Blakey's influence as a bandleader could not have been nearly so great had he not been such a skilled instrumentalist. No drummer ever drove a band harder; none could generate more sheer momentum in the course of a tune; and probably no drummer had a lower boiling point -- Blakey started every performance full-bore and went from there. His accompaniment style was relentless, and woe to the young saxophonist who couldn't keep up, for Blakey would run him over like a fullback. Blakey differed from other bop drummers in that his style was almost wholly about the music's physical attributes. Where his contemporary Max Roach dealt extensively with the drummer's relationship to melody and timbre, for example, Blakey showed little interest in such matters. To him, jazz percussion wasn't about tone color; it was about rhythm -- first, last, and in between.
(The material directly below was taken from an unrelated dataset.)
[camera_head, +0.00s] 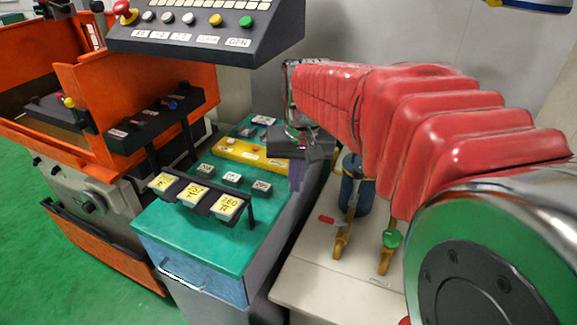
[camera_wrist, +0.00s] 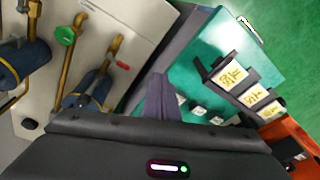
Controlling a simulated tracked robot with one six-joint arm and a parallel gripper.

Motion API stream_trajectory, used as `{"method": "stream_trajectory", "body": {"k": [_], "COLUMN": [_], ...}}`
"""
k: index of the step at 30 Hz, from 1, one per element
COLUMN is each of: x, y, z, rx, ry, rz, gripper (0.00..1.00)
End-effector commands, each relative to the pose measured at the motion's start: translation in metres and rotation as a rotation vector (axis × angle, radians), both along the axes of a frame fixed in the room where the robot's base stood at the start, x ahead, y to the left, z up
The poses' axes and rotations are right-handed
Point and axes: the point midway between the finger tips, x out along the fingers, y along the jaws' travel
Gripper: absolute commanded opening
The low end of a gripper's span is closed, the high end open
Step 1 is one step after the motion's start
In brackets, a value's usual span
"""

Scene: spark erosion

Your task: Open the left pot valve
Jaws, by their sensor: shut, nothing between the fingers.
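Two brass valve pipes stand on the pale cabinet top (camera_head: 310,282). The left pipe (camera_head: 342,240) has a small red handle (camera_head: 327,219) beside it and a blue pot (camera_head: 357,190) with a yellow band behind it. The right pipe carries a green knob (camera_head: 391,238). The wrist view shows the red handle (camera_wrist: 122,65), the green knob (camera_wrist: 66,36) and two blue pots, the nearer one (camera_wrist: 82,97) by the red handle. My gripper (camera_head: 296,182) is shut and empty, left of and above the left valve, apart from it. Its fingers (camera_wrist: 163,97) point up in the wrist view.
A teal-topped bench (camera_head: 175,238) with yellow-labelled blocks (camera_head: 197,194) and a yellow bar (camera_head: 246,152) lies left of the cabinet. A control panel (camera_head: 200,40) hangs above. An orange machine (camera_head: 125,75) stands at the far left. My red-covered arm hides part of the right side.

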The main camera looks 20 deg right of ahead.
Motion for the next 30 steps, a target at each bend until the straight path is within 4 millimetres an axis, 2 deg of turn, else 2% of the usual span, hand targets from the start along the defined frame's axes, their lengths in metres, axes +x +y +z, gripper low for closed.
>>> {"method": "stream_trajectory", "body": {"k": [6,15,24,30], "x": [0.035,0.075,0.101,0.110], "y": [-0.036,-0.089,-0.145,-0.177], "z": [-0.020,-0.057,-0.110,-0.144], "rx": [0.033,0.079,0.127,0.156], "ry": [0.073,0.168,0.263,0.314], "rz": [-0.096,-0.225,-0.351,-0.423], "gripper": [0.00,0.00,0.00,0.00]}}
Blakey's drum set was the engine that propelled the music. To the extent that he exhibited little conceptual development over the course of his long career, either as a player or as a bandleader, Blakey was limited. He was no visionary by any means. But Blakey did one thing exceedingly well, and he did it with genius, spirit, and generosity until the very end of his life.